■ PROBLEM TO SOLVE
Output the full listing below exactly as it reads, and skip anything that is a picture.

^^^^^^^^^^^^^^^^

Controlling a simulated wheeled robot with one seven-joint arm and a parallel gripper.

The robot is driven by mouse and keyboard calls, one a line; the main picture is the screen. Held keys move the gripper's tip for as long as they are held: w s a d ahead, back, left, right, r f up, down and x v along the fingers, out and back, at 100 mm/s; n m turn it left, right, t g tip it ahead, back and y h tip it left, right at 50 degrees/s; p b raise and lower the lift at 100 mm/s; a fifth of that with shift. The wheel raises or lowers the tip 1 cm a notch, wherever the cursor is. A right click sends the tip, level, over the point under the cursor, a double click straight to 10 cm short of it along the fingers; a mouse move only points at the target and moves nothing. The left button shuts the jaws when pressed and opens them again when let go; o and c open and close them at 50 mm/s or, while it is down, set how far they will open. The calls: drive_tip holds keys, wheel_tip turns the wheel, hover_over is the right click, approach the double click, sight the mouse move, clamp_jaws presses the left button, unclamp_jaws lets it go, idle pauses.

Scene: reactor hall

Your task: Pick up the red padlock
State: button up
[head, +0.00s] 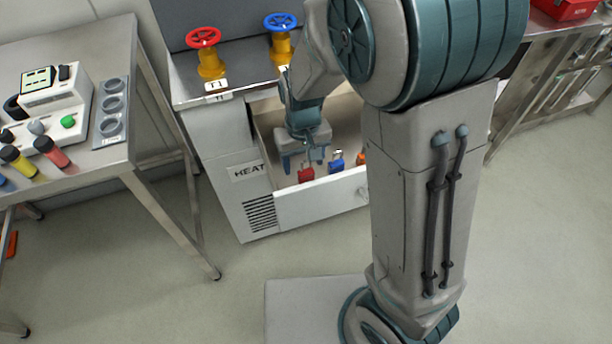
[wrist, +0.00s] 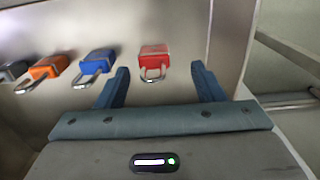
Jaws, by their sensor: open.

^^^^^^^^^^^^^^^^

■ RESULT OF THIS EXERCISE
Controlling a simulated wheeled robot with one seven-joint arm and a parallel gripper.

The robot is driven by mouse and keyboard calls, one a line; the main picture is the screen. Held keys move the gripper's tip for as long as they are held: w s a d ahead, back, left, right, r f up, down and x v along the fingers, out and back, at 100 mm/s; n m turn it left, right, t g tip it ahead, back and y h tip it left, right at 50 degrees/s; p b raise and lower the lift at 100 mm/s; a fifth of that with shift. The wheel raises or lowers the tip 1 cm a notch, wherever the cursor is. A right click sends the tip, level, over the point under the cursor, a double click straight to 10 cm short of it along the fingers; a mouse move only points at the target and moves nothing. The left button shuts the jaws when pressed and opens them again when let go; o and c open and close them at 50 mm/s or, while it is down, set how far they will open. The calls: drive_tip holds keys, wheel_tip turns the wheel, hover_over is the right click, approach the double click, sight the mouse move, clamp_jaws presses the left button, unclamp_jaws lets it go, idle pauses.

Scene: reactor hall

Your task: Pick up the red padlock
State: button up
[head, +0.00s] 
[wrist, +0.00s] 
Jaws, by their sensor: open.

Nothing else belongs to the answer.